WRITTEN INSTRUCTION
Will you quote precisely the lines that run from the top of the material below to the line containing "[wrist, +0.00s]", both ends included?

DATA BLOCK

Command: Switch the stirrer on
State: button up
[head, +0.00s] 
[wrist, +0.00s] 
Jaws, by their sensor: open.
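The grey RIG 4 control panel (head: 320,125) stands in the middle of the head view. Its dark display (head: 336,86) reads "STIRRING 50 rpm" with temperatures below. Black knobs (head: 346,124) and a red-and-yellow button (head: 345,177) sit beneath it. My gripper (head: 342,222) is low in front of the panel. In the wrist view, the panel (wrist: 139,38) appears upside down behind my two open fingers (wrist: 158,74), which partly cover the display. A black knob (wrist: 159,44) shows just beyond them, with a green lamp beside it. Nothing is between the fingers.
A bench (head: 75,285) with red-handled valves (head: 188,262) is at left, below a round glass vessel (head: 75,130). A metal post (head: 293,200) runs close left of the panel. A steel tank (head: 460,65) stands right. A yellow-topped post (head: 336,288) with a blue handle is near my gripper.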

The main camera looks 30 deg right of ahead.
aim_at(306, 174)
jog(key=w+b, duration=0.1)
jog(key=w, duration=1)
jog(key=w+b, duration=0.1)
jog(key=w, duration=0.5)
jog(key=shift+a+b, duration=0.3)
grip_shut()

CORRECT RESPONSE
Command: Switch the stirrer on
State: button up
[head, +0.00s] 
[wrist, +0.00s] 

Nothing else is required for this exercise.